### [TASK PROMPT]
Search the data for the string "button" and extract every line where it appears.

### [DATASET CONTENT]
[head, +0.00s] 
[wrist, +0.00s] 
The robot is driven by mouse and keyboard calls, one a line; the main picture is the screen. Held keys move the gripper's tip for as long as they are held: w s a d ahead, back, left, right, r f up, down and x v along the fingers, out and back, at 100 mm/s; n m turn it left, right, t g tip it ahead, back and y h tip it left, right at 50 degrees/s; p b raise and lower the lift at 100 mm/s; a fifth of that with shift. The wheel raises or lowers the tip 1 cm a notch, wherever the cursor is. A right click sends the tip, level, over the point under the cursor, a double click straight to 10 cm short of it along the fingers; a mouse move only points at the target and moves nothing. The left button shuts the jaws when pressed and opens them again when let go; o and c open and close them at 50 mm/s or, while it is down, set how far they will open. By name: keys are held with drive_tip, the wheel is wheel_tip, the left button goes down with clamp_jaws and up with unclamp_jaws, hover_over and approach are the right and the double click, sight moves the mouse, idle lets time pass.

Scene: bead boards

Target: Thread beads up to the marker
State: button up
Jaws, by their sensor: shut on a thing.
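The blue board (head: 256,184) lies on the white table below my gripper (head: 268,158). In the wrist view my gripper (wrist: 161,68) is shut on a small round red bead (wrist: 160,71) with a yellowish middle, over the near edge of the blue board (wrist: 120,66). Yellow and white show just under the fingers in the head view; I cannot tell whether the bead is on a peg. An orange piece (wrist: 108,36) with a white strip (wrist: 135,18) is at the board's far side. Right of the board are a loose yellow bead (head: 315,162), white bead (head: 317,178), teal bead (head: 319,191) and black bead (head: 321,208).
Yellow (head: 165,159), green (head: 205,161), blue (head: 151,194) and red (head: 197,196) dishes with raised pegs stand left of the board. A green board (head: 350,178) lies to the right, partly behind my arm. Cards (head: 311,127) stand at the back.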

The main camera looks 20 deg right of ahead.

### [EXERCISE RESULT]
The robot is driven by mouse and keyboard calls, one a line; the main picture is the screen. Held keys move the gripper's tip for as long as they are held: w s a d ahead, back, left, right, r f up, down and x v along the fingers, out and back, at 100 mm/s; n m turn it left, right, t g tip it ahead, back and y h tip it left, right at 50 degrees/s; p b raise and lower the lift at 100 mm/s; a fifth of that with shift. The wheel raises or lowers the tip 1 cm a notch, wherever the cursor is. A right click sends the tip, level, over the point under the cursor, a double click straight to 10 cm short of it along the fingers; a mouse move only points at the target and moves nothing. The left button shuts the jaws when pressed and opens them again when let go; o and c open and close them at 50 mm/s or, while it is down, set how far they will open. By name: keys are held with drive_tip, the wheel is wheel_tip, the left button goes down with clamp_jaws and up with unclamp_jaws, hover_over and approach are the right and the double click, sight moves the mouse, idle lets time pass.
State: button up

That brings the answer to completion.